Family of 12 to get Ipswich council homes joined together
- 9 October 2013
- From the section Suffolk
Plans to knock two Ipswich council houses together for a family with 10 children have sparked a petition from neighbours opposing it.
Ipswich Borough Council is to connect the family's three-bedroom house in Maidenhall with the neighbouring empty property, at a cost of £6,000.
People who signed the petition said it was a waste of taxpayers' money.
The council said it was the most cost-effective way of meeting the family's housing needs.
The couple have lived in the house for seven years. The children are aged between 11 months and 15-years-old and there is another baby on the way.
Timothy Fisk, the 44-year-old father of the family, said he had "worked hard" in his life, but was currently unemployed.
He said one of his sons had health care needs and his partner required round-the-clock care.
"I'm disgusted [by the petition]," he said. "It's none of their business and I shouldn't have to sit here and tell everyone who lives round here my life story.
"It will be really appreciated having that other property.
"It saves a lot of money - why should the council go out and build another house?"

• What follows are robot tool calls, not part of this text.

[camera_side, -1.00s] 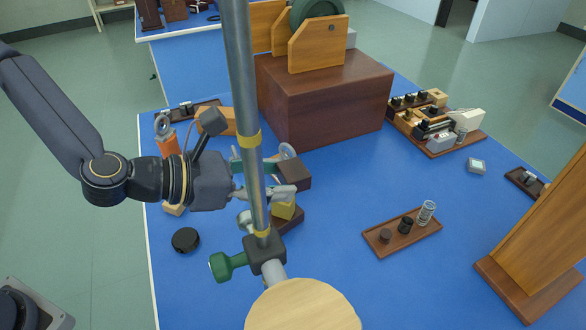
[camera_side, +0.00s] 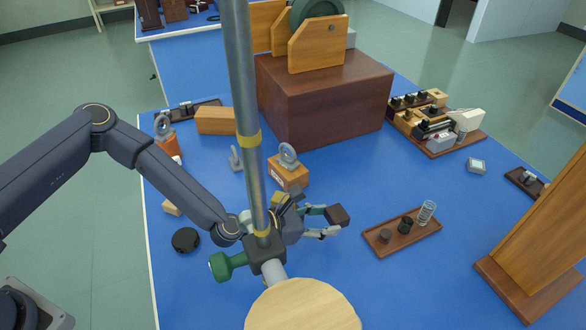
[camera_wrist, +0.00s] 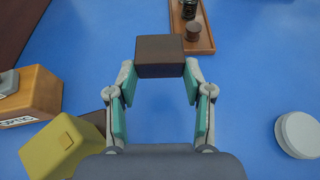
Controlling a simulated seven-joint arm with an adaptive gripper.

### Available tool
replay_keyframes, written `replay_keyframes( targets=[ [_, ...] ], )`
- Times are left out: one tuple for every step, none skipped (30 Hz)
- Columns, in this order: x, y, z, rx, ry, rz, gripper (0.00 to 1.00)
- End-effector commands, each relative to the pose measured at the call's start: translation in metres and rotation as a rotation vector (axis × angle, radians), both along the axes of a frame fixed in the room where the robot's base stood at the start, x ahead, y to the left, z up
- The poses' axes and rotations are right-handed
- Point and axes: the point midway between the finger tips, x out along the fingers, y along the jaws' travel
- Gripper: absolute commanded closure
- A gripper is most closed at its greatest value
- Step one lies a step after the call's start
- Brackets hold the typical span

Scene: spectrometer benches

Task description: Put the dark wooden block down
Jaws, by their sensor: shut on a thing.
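The dark wooden block (camera_side: 337,216) is held at the fingertips of my gripper (camera_side: 326,222) in the side view. In the wrist view the block (camera_wrist: 160,50) sits across the ends of the two teal-padded fingers of my gripper (camera_wrist: 160,80), which are closed on its sides. Blue tabletop shows around it. The block appears to be above the bench, but its exact height is hard to tell. Part of my gripper is hidden behind the metal pole in the side view.
A wooden tray (camera_side: 381,249) with small cylinders lies right of the block. A ringed orange block (camera_side: 288,176) stands behind my gripper. A yellow block (camera_wrist: 60,147) is at lower left in the wrist view. A metal pole (camera_side: 245,110) stands in front. Blue surface behind the tray is clear.

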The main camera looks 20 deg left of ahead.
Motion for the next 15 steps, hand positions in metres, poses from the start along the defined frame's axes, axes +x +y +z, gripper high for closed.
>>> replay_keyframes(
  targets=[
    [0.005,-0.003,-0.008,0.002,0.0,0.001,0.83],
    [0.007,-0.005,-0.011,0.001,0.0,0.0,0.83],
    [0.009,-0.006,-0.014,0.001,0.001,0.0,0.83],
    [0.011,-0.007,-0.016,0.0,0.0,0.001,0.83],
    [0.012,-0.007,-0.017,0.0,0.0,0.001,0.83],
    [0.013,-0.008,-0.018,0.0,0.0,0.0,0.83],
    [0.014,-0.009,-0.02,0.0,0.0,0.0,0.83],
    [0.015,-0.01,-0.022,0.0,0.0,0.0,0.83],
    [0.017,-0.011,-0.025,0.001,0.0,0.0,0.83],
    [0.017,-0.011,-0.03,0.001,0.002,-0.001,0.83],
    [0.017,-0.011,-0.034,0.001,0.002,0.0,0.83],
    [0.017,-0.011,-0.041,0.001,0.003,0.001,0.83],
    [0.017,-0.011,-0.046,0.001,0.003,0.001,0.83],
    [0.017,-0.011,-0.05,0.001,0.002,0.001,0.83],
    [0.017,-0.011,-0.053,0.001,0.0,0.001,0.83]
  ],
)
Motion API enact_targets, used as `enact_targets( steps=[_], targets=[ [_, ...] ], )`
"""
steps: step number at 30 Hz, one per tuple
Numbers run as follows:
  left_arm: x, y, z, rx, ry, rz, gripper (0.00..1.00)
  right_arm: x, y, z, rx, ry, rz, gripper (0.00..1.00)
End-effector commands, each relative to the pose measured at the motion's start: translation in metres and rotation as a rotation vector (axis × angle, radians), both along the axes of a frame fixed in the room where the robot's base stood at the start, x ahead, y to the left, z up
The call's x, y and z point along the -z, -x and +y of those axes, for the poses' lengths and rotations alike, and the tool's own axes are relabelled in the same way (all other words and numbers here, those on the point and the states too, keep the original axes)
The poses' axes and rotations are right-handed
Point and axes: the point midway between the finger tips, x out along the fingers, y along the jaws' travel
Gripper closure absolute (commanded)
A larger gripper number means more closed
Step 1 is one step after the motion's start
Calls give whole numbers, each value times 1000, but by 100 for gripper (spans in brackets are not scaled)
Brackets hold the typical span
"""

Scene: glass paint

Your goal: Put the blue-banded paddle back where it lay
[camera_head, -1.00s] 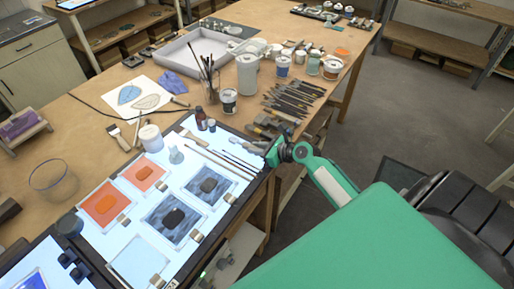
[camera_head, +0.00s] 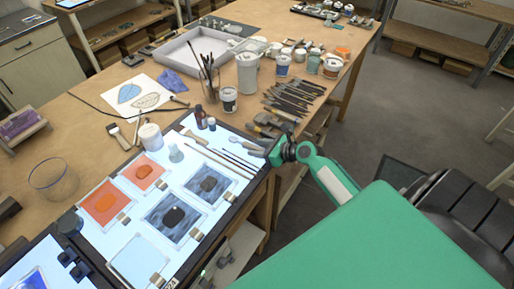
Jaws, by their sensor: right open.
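My right gripper (camera_head: 270,151) is at the far right corner of the lit glass panel (camera_head: 130,262), its jaws open and small in the picture. A pale grey-blue, flat-ended tool (camera_head: 245,141) lies just left of the jaws. I cannot tell whether the jaws touch it. A tan-handled tool (camera_head: 190,136) lies further left on the panel, beside several thin brushes (camera_head: 228,160). No blue band is clear enough on any of these to say which is the blue-banded paddle. My left gripper is not in view.
Orange panes (camera_head: 104,208) and grey panes (camera_head: 173,218) cover the panel's middle. Small dark bottles (camera_head: 200,118) and a white jar (camera_head: 150,136) stand along its far edge. Several dark tools (camera_head: 292,97) lie beyond my gripper. Open floor is to the right.

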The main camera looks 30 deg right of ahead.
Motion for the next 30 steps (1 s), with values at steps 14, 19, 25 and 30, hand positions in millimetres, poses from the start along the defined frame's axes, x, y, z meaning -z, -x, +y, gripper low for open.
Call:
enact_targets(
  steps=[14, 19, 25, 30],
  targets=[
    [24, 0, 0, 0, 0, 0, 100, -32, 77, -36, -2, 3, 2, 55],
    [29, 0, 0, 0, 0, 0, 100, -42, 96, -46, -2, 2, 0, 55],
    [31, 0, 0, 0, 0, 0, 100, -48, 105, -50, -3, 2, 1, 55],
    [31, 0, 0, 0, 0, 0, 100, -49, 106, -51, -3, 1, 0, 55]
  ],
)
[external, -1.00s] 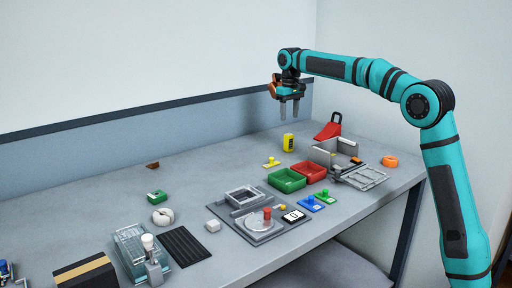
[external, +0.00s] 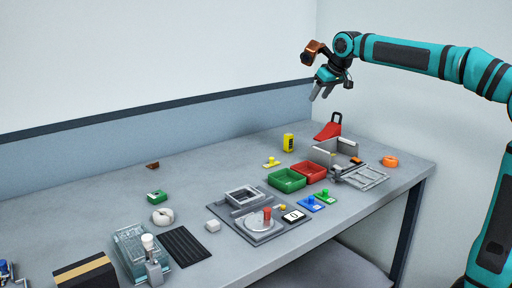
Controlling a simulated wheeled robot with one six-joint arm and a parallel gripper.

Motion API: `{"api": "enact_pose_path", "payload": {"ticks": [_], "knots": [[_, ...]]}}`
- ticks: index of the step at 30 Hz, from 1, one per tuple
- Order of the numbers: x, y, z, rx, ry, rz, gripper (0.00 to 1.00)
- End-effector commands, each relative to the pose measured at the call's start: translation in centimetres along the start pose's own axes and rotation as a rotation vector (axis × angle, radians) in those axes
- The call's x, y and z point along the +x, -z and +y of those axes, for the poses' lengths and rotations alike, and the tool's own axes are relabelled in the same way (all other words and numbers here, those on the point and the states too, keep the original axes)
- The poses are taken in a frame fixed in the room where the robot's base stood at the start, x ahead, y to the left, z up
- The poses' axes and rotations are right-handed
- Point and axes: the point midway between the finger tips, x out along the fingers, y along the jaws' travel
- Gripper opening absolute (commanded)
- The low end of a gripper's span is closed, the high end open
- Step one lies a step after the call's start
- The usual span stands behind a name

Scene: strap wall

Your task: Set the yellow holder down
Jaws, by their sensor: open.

Mr Fisk said two older children had left home.
About 80 people from the area have signed a petition against the decision to connect the three-bedroom houses.
One man, who signed the petition but did not wish to be named, said: "It's a waste of money.
"They were overcrowded when they first moved in and if you can have all them children in a three-bedroom house, how many more is she going to have in a six-bedroom house?
"If you can't afford the children, you shouldn't have them."
A woman, who also did not want to be named, said: "They're oversized because of their own doing and to make that in to one house for them is not fair on smaller families."
The council said there were 391 other families on its social housing waiting list who were eligible for a three-bedroom property.
The local authority said the petition was considered, but it only had one six-bedroom house in its housing stock and it had a duty of care to the family.
A spokesperson said: "This is a very unusual situation and not one we would normally contemplate doing but, having reviewed all the options, we believe this is the most cost-effective option to meet this family's needs."